GIVEN TASK — Each entry below is to be transcribed exactly.

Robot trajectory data
>>
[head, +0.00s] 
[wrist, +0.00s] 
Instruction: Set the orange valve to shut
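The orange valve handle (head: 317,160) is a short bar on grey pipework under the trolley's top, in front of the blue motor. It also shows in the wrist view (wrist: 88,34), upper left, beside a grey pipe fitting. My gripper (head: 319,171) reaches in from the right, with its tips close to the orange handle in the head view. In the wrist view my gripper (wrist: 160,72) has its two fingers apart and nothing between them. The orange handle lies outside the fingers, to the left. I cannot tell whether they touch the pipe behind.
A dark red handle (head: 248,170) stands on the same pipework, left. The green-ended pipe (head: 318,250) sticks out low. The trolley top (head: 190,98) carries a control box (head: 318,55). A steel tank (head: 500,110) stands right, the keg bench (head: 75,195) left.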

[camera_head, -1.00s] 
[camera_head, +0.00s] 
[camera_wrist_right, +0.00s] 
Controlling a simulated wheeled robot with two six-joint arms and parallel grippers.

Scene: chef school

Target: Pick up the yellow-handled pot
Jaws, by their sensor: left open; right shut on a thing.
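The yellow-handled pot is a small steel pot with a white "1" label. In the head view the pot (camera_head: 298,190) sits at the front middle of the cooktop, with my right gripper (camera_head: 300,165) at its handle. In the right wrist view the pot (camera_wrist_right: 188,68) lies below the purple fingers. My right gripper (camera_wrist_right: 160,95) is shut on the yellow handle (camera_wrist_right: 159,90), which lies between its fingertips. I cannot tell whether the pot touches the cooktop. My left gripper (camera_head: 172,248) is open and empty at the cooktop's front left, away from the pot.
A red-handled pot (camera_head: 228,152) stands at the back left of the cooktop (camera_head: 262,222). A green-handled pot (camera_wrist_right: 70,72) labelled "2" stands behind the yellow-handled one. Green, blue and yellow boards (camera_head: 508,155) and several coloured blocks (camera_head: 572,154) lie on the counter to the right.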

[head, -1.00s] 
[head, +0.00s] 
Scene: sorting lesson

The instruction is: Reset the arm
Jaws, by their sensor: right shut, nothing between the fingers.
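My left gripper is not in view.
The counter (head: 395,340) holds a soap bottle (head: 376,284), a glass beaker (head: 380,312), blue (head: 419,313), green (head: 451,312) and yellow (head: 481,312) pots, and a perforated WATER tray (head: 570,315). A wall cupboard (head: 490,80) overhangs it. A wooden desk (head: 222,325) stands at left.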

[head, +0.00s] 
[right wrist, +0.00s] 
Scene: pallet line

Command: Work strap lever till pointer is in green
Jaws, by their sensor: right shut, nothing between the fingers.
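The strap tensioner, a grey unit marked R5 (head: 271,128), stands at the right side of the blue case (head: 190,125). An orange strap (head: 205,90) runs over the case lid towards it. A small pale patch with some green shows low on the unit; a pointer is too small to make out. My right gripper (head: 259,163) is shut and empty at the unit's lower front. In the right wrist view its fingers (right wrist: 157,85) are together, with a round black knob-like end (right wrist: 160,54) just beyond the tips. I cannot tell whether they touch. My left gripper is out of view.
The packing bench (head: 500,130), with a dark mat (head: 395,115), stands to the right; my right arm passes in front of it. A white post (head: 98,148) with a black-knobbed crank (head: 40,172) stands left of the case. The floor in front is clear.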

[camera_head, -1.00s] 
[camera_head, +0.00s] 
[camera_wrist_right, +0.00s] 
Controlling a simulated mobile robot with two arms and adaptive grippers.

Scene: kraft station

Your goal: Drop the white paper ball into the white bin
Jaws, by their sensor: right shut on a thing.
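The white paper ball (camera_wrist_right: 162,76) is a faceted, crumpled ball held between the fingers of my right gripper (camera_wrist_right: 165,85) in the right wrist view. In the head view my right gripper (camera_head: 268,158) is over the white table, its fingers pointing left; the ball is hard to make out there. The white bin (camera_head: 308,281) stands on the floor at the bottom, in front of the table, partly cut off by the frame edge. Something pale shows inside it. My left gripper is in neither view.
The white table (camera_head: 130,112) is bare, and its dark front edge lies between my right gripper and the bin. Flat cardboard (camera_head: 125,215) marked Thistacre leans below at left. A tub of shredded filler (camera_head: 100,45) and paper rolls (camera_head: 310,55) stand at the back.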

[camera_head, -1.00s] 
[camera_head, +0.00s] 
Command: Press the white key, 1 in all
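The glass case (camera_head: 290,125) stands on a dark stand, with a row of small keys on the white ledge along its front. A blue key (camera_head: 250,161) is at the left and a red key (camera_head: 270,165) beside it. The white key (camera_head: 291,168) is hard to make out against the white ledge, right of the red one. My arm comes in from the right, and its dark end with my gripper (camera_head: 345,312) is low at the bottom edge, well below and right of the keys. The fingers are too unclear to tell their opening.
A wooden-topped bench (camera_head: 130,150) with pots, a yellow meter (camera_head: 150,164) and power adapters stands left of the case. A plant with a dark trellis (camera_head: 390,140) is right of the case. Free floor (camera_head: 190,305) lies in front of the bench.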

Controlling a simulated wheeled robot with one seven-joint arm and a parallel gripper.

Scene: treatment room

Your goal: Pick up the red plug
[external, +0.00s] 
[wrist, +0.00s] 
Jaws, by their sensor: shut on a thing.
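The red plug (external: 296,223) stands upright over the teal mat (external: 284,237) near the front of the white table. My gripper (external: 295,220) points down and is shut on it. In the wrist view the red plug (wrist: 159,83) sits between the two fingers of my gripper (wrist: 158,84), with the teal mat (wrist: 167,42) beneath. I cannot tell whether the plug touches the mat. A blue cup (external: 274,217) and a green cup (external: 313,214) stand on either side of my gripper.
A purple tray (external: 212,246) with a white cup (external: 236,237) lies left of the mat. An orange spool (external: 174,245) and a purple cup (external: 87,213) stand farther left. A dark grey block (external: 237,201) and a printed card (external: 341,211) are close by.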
<<
CORRECT RESULT —
[head, +0.00s] 
[wrist, +0.00s] 
Instruction: Set the orange valve to shut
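The orange valve handle (head: 317,160) is a short bar on grey pipework under the trolley's top, in front of the blue motor. It also shows in the wrist view (wrist: 88,34), upper left, beside a grey pipe fitting. My gripper (head: 319,171) reaches in from the right, with its tips close to the orange handle in the head view. In the wrist view my gripper (wrist: 160,72) has its two fingers apart and nothing between them. The orange handle lies outside the fingers, to the left. I cannot tell whether they touch the pipe behind.
A dark red handle (head: 248,170) stands on the same pipework, left. The green-ended pipe (head: 318,250) sticks out low. The trolley top (head: 190,98) carries a control box (head: 318,55). A steel tank (head: 500,110) stands right, the keg bench (head: 75,195) left.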

[camera_head, -1.00s] 
[camera_head, +0.00s] 
[camera_wrist_right, +0.00s] 
Controlling a simulated wheeled robot with two six-joint arms and parallel grippers.

Scene: chef school

Target: Pick up the yellow-handled pot
Jaws, by their sensor: left open; right shut on a thing.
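The yellow-handled pot is a small steel pot with a white "1" label. In the head view the pot (camera_head: 298,190) sits at the front middle of the cooktop, with my right gripper (camera_head: 300,165) at its handle. In the right wrist view the pot (camera_wrist_right: 188,68) lies below the purple fingers. My right gripper (camera_wrist_right: 160,95) is shut on the yellow handle (camera_wrist_right: 159,90), which lies between its fingertips. I cannot tell whether the pot touches the cooktop. My left gripper (camera_head: 172,248) is open and empty at the cooktop's front left, away from the pot.
A red-handled pot (camera_head: 228,152) stands at the back left of the cooktop (camera_head: 262,222). A green-handled pot (camera_wrist_right: 70,72) labelled "2" stands behind the yellow-handled one. Green, blue and yellow boards (camera_head: 508,155) and several coloured blocks (camera_head: 572,154) lie on the counter to the right.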

[head, -1.00s] 
[head, +0.00s] 
Scene: sorting lesson

The instruction is: Reset the arm
Jaws, by their sensor: right shut, nothing between the fingers.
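My left gripper is not in view.
The counter (head: 395,340) holds a soap bottle (head: 376,284), a glass beaker (head: 380,312), blue (head: 419,313), green (head: 451,312) and yellow (head: 481,312) pots, and a perforated WATER tray (head: 570,315). A wall cupboard (head: 490,80) overhangs it. A wooden desk (head: 222,325) stands at left.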

[head, +0.00s] 
[right wrist, +0.00s] 
Scene: pallet line

Command: Work strap lever till pointer is in green
Jaws, by their sensor: right shut, nothing between the fingers.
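The strap tensioner, a grey unit marked R5 (head: 271,128), stands at the right side of the blue case (head: 190,125). An orange strap (head: 205,90) runs over the case lid towards it. A small pale patch with some green shows low on the unit; a pointer is too small to make out. My right gripper (head: 259,163) is shut and empty at the unit's lower front. In the right wrist view its fingers (right wrist: 157,85) are together, with a round black knob-like end (right wrist: 160,54) just beyond the tips. I cannot tell whether they touch. My left gripper is out of view.
The packing bench (head: 500,130), with a dark mat (head: 395,115), stands to the right; my right arm passes in front of it. A white post (head: 98,148) with a black-knobbed crank (head: 40,172) stands left of the case. The floor in front is clear.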

[camera_head, -1.00s] 
[camera_head, +0.00s] 
[camera_wrist_right, +0.00s] 
Controlling a simulated mobile robot with two arms and adaptive grippers.

Scene: kraft station

Your goal: Drop the white paper ball into the white bin
Jaws, by their sensor: right shut on a thing.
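The white paper ball (camera_wrist_right: 162,76) is a faceted, crumpled ball held between the fingers of my right gripper (camera_wrist_right: 165,85) in the right wrist view. In the head view my right gripper (camera_head: 268,158) is over the white table, its fingers pointing left; the ball is hard to make out there. The white bin (camera_head: 308,281) stands on the floor at the bottom, in front of the table, partly cut off by the frame edge. Something pale shows inside it. My left gripper is in neither view.
The white table (camera_head: 130,112) is bare, and its dark front edge lies between my right gripper and the bin. Flat cardboard (camera_head: 125,215) marked Thistacre leans below at left. A tub of shredded filler (camera_head: 100,45) and paper rolls (camera_head: 310,55) stand at the back.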

[camera_head, -1.00s] 
[camera_head, +0.00s] 
Command: Press the white key, 1 in all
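The glass case (camera_head: 290,125) stands on a dark stand, with a row of small keys on the white ledge along its front. A blue key (camera_head: 250,161) is at the left and a red key (camera_head: 270,165) beside it. The white key (camera_head: 291,168) is hard to make out against the white ledge, right of the red one. My arm comes in from the right, and its dark end with my gripper (camera_head: 345,312) is low at the bottom edge, well below and right of the keys. The fingers are too unclear to tell their opening.
A wooden-topped bench (camera_head: 130,150) with pots, a yellow meter (camera_head: 150,164) and power adapters stands left of the case. A plant with a dark trellis (camera_head: 390,140) is right of the case. Free floor (camera_head: 190,305) lies in front of the bench.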

Controlling a simulated wheeled robot with one seven-joint arm and a parallel gripper.

Scene: treatment room

Your goal: Pick up the red plug
[external, +0.00s] 
[wrist, +0.00s] 
Jaws, by their sensor: shut on a thing.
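The red plug (external: 296,223) stands upright over the teal mat (external: 284,237) near the front of the white table. My gripper (external: 295,220) points down and is shut on it. In the wrist view the red plug (wrist: 159,83) sits between the two fingers of my gripper (wrist: 158,84), with the teal mat (wrist: 167,42) beneath. I cannot tell whether the plug touches the mat. A blue cup (external: 274,217) and a green cup (external: 313,214) stand on either side of my gripper.
A purple tray (external: 212,246) with a white cup (external: 236,237) lies left of the mat. An orange spool (external: 174,245) and a purple cup (external: 87,213) stand farther left. A dark grey block (external: 237,201) and a printed card (external: 341,211) are close by.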

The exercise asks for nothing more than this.